> _Written instruction_
Copy each line with the word "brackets" in it.
───── Information shown
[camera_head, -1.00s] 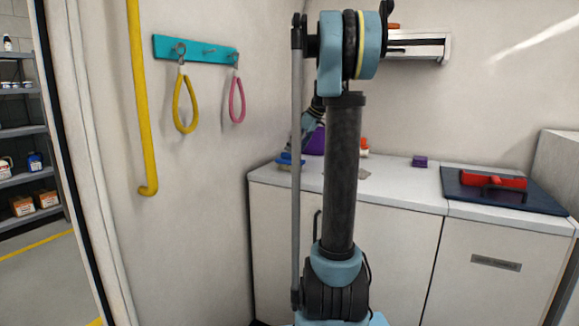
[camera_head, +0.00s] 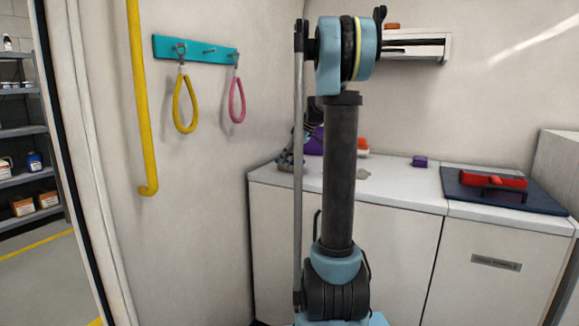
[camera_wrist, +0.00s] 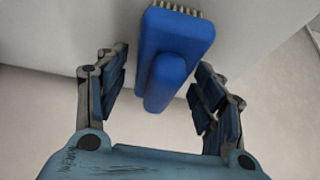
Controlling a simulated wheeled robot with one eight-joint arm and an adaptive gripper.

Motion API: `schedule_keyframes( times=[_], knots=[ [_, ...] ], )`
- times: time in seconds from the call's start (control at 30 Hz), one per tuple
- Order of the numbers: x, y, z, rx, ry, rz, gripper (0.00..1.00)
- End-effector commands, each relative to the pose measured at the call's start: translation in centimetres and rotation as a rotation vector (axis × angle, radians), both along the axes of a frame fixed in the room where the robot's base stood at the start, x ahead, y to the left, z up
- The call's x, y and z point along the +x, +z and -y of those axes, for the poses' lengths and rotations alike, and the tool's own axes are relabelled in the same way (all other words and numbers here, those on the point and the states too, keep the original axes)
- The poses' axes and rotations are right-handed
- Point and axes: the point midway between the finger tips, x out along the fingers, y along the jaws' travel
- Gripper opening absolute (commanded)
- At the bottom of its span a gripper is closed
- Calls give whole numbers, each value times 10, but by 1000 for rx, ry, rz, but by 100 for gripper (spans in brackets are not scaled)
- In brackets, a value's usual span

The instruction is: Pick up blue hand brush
──────────
> _Result of the exercise_
- Calls give whole numbers, each value times 10, but by 1000 for rx, ry, rz, but by 100 for gripper (spans in brackets are not scaled)
- In brackets, a value's usual span

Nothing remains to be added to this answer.